There were many collective sighs of relief after the ‘big six’ teams of the Premier League, one-by-one, withdrew from the controversial European Super League which was recently announced to officially go ahead, despite many years of speculation.
The teams pulling out of the league came with its own backlash though, as fans across the country began questioning the clubs on their relationship with the supporters. A great number have felt that money and greed has come first, saying those higher up have ignored what the fans actually want.
Speaking to the Gay Gooners, the biggest LGBTQ+ supporters’ group in English football who dedicate their time to work alongside Arsenal FC, many of the members have felt that Premiership teams agreeing to join the league was a wrong move.

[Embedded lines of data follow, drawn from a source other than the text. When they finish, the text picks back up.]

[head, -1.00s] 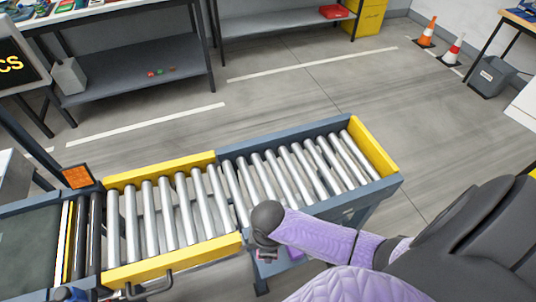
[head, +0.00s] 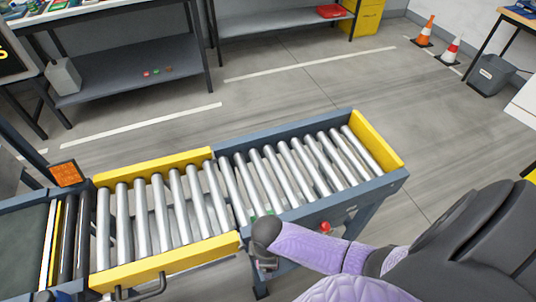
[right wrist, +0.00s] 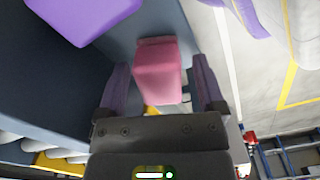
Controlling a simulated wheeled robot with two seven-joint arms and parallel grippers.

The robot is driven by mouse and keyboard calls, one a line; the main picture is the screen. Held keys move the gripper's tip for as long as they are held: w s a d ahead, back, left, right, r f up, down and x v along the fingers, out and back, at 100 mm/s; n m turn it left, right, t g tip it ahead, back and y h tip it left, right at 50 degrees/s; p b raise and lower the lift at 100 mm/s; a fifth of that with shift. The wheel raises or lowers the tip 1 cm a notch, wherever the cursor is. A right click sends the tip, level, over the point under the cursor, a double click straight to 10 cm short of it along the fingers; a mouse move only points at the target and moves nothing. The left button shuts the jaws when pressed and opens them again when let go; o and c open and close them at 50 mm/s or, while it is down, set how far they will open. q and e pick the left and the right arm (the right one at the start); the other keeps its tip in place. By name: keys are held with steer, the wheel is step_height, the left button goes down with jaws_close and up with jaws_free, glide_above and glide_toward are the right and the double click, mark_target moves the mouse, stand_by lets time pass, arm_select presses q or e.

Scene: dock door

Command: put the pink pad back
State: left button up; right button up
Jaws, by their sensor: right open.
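The pink pad (right wrist: 158,72) shows in the right wrist view, between and slightly beyond my right gripper's two fingers. My right gripper (right wrist: 160,82) is open, one finger on each side of the pad, with a gap visible on the right. I cannot tell whether the left finger touches it. A purple block (right wrist: 85,14) lies at the upper left of that view, against a blue-grey surface. In the head view my right gripper (head: 265,264) is low at the near side of the roller conveyor, largely hidden by my wrist. My left gripper is not in view.
The roller conveyor (head: 305,165) has blue-grey rails and a yellow end stop (head: 376,143). A small red knob (head: 325,229) is at its near side, close to my right forearm. Two traffic cones (head: 425,31) stand at the back right. The floor behind the conveyor is clear.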

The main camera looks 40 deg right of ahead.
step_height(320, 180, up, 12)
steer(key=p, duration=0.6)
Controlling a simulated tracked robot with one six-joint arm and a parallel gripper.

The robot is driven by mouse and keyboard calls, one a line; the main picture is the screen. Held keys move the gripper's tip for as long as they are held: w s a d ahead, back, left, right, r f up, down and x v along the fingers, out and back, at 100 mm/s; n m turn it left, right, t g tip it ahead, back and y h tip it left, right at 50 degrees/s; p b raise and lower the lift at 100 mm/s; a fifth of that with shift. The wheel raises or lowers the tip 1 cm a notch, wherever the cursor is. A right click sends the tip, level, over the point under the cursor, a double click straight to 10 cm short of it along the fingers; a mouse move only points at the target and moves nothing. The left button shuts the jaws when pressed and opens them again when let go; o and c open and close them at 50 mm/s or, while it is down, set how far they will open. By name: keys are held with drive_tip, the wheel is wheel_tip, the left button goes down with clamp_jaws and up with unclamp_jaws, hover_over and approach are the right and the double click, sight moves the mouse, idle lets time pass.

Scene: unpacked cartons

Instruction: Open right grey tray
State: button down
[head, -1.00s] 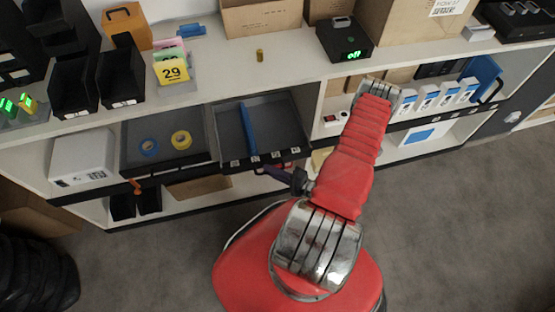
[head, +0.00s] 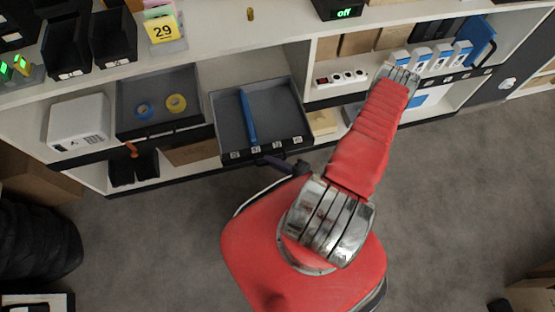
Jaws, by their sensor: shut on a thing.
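The right grey tray (head: 276,96) is pulled part way out of the shelf, its front standing further out than the left tray's. A long blue object (head: 248,118) lies inside it. My gripper (head: 266,160) is at the middle of the tray's front edge, low down, and is shut on the tray's front. The fingertips are small and dark here, so the exact contact is hard to make out. My red arm reaches out to the right of the tray and bends back towards it.
The left grey tray (head: 186,85) holds a blue tape roll (head: 145,111) and a yellow one (head: 176,103). A white box (head: 78,122) stands left of it. Carpet at the lower right is mostly clear.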

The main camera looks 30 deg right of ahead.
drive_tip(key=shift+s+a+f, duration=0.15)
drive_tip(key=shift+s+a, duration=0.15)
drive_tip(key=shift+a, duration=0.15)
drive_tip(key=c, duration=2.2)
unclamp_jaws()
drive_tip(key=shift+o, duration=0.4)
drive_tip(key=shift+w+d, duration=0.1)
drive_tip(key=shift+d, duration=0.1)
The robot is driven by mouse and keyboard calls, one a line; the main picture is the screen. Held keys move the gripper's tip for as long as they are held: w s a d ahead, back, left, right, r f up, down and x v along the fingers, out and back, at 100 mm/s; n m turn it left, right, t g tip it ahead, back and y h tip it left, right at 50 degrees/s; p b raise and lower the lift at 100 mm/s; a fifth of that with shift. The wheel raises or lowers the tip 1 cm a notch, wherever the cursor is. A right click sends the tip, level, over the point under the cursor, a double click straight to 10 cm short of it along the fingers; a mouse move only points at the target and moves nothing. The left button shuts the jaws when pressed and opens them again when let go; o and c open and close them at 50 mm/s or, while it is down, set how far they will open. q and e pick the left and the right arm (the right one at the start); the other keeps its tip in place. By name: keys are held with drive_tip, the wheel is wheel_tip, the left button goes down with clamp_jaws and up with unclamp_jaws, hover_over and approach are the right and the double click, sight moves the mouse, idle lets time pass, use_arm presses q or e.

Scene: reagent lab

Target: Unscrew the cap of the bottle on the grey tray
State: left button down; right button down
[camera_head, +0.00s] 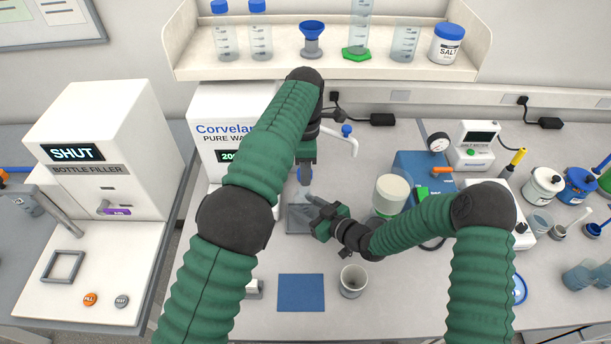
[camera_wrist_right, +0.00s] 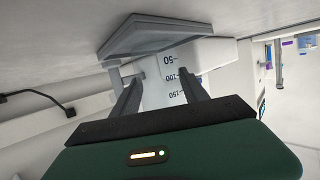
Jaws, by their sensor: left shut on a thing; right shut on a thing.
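The grey tray (camera_head: 299,226) lies on the bench below my two grippers; it also shows, upside down, in the right wrist view (camera_wrist_right: 152,36). A clear graduated bottle (camera_wrist_right: 163,88) stands at the tray, mostly hidden by my arms in the head view. My right gripper (camera_wrist_right: 162,92) is shut on the bottle's body from the side. My left gripper (camera_head: 305,168) points down from above and is shut on the bottle's blue cap (camera_head: 305,176). Whether the cap's thread is loose cannot be seen.
The Corvelan water dispenser (camera_head: 205,109) stands behind my left arm, its spout (camera_head: 340,141) close by. A blue mat (camera_head: 301,292) and an empty beaker (camera_head: 353,282) lie in front. The blue device (camera_head: 421,172) is behind my right arm. A shelf (camera_head: 290,66) holds more bottles.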

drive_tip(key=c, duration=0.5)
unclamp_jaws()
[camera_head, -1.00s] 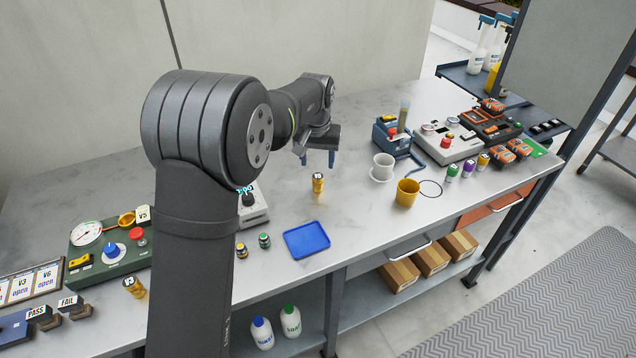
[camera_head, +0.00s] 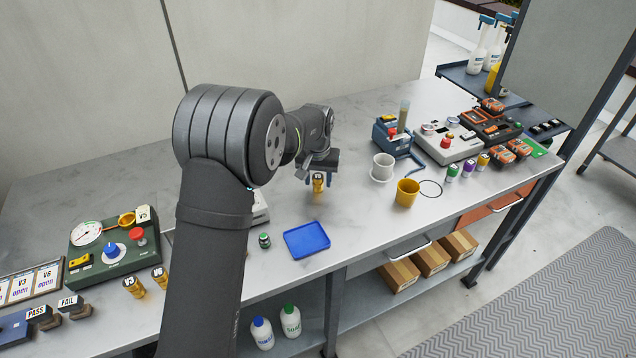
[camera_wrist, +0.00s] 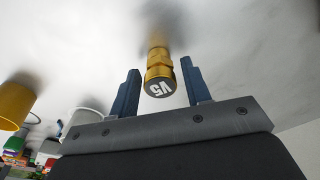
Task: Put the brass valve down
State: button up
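A brass valve (camera_head: 318,185) with a dark cap stands upright on the grey bench, behind the blue tray. In the wrist view the valve (camera_wrist: 159,72) shows a cap marked V5. My gripper (camera_head: 318,180) is down at the valve, with one blue finger on each side of it. In the wrist view my gripper (camera_wrist: 160,67) is open, and a gap shows between the valve and each finger. The valve's foot is partly hidden in shadow in the wrist view.
The blue tray (camera_head: 307,240) lies in front. A small dark jar (camera_head: 264,241) stands left of it. A white cup (camera_head: 383,166) and a yellow cup (camera_head: 407,192) stand to the right. Two more brass valves (camera_head: 135,288) (camera_head: 160,280) stand by the green gauge box (camera_head: 115,248).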

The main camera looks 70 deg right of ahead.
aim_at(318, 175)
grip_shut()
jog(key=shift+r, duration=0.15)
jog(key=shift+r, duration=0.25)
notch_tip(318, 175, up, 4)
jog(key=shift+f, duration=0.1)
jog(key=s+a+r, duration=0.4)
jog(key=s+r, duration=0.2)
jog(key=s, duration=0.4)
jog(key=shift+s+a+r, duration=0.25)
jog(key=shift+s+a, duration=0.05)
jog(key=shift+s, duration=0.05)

“Fans have embraced changes to footballing structure for the last 30 years collectively on the premise of competition and openness remain at the heart of the game, where possibilities from one club to the next remain equal,” said James. “A closed league with no incentives and the promise of riches not only compromises the integrity of the game, but is wholly degrading to the footballing family.
“No relegation, no promotion, just a mindless money grab that truly disconnects fans from many sense of prospect, engagement or excitement.”
A new super league featuring the best of the best would have taken football away from its original roots of the working class, emphasising football being for the richest of the rich, rather than everyone. Its negative impact on football in the UK could potentially have been huge. Protests by fans outside of stadiums, such as Stamford bridge, and the reaction on socials by fans, caused clubs to distance themselves from the ESL.
Along with the official withdrawals, club statements flooded official websites, with some not saying much at all and others acknowledging their fans – though with none admitting money was the incentive, apart from subtly by using the words ‘financial stability’.
The teams who may have lost out, despite how far they have come within football, is the women’s clubs. After spending several years fighting for funding and being taken seriously as players, bringing in a super men’s league first is yet another kick in the teeth for the female athletes.
“Chelsea could win the Women’s Champions League at a time when the game is growing [for women] in this country,” Isabelle told us. “Sponsorship may have come flooding in, [but] will potential sponsors be so keen on a competition which may or may not start in the near or distant future?
Women’s football has come too far to allow itself to be yet another footnote in the history of the beautiful game– Isabelle
Also, if teams have to be the same, then there is already a difference in top clubs within men’s and women’s football. “The two most successful clubs in the women’s game, Lyon and Wolfsburg, will not be included. Instead, it will be Liverpool who are not even in the top flight, and Tottenham, languishing in the bottom half of the WSL. The standard, therefore, will be diluted.
“Women’s football has come too far to allow itself to be yet another footnote in the history of the beautiful game.”
Even though this has been a big wake up call within football, others have pointed out that there are still bigger issues within the game. As Éanna pointed out: “[I] wish UEFA were as quick to act on racism as they were on losing money.”
Whilst Charlie, a non-Gay Gooner added: “I love football and I’m against the European Super league. I watched the news unfold over Twitter, but couldn’t help but think, why aren’t other subjects reacted to this way in football, like racism or sexism. It’s mad.”
Maybe as football fans we don’t want leagues to be ripped up and money to be a major part of why things happen (though it always will be), but the positive we can take from this is that it has brought up plenty of debates on how football and fans co-exist, and the parts they play in making the game better. Also, fans can make a difference.